William Eaton also fell in love with the desert during his time at ASU. Eaton, named “ASU Man of the Year” in 1973, was a four-time Grammy nominee who designs and builds incredibly unique instruments and is one of the founders of the Roberto-Venn School of Luthiery in Phoenix. 

Three Tri-Delta sorority sisters — Debbie Drommerhausen Hutchings, Terry Smith Christian and Tara Roesler — returned for the reunion and sported blue Tri-Delta graduation stoles to wear with their golden robes. They are still involved with the sorority today. 

Tony Maresca, who owned a series of bowling pro shops, was on the ASU bowling team while in college and later coached the 1982 team to the national championships.

Exceptional careers at ASU and beyond

The Class of 1973 even produced ASU professors and administrators:

  • Diane Facinelli, who earned three degrees from ASU, served as a professor for 21 years at Barrett, The Honors College, and directed 23 study abroad programs.

  • Billie Enz, an emeritus professor, has served as an administrator for the Mary Lou Fulton Teachers College for over 25 years.

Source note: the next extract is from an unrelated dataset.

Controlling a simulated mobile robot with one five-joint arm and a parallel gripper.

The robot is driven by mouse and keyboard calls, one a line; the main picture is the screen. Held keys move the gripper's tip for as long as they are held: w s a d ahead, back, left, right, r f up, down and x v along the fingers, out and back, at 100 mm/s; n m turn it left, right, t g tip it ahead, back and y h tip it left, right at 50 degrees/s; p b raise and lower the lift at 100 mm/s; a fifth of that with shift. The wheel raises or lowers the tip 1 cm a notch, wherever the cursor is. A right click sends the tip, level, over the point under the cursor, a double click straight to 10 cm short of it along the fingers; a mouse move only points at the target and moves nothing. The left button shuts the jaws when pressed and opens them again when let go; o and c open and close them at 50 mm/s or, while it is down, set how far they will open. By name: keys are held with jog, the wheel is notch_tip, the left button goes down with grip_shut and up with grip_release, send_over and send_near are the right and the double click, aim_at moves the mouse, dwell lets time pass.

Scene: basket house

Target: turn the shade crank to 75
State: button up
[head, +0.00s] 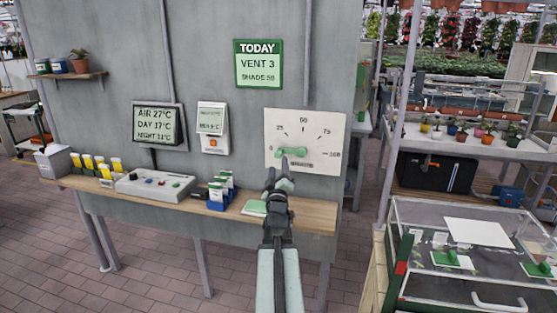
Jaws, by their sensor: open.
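The shade crank (293,153) is a green handle on a white dial plate (338,122) on the grey wall. The plate is marked 25, 50, 75 and 100, running clockwise from upper left to right. The crank lies about level, reaching left from the dial's middle, below and away from the 75 mark. My gripper (284,166) is in front of the plate, just below the crank's left end in the picture. It is open, with no object visible in it. Whether it touches the crank cannot be told.
A green-framed sign (258,64) reads TODAY, VENT 3 and a shade number too blurred to be sure of. A wooden shelf (312,216) below the dial holds a control box (154,187), seed packets (221,190) and a green pad (254,208). A glass-topped case (462,296) stands right.

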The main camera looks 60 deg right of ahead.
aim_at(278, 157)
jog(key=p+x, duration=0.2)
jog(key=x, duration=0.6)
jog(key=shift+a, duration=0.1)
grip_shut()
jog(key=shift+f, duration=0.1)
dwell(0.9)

  • Randy Virden, also an emeritus professor, was the founding director of the School of Community Resources and Development and the former chair of the Department of Recreation Management and Tourism.

  • Harvey Bryan, a Fulbright Fellow, is a professor in the ASU Urban Climate Research Center.

Marilyn Wells, who was on the ASU archery team, became an archery judge for the 1984 Summer Olympics in Los Angeles. 

Other 1973 alums were active in Greek life. Dan Rodriguez, a Sigma Nu Hall of Honor inductee, has dedicated his career to serving alumni, both at ASU and at Oregon State. Donna Issenman, a Pi Beta Phi sorority member, started her own charity, called Jingled Elves, that benefits women and children in her local community.

Veterans were also represented, including Michael A. Crowe, Air Force; G. Bruce Hedlund, Air Force; Doug Honaker, Army; Ron Larson, Army; Steve “Mat” Matazzoni, Air Force; Richard Milavetz, Air Force; Victor Rupalcaba, Army and Arizona National Guard; and Ted Whitfield, Navy.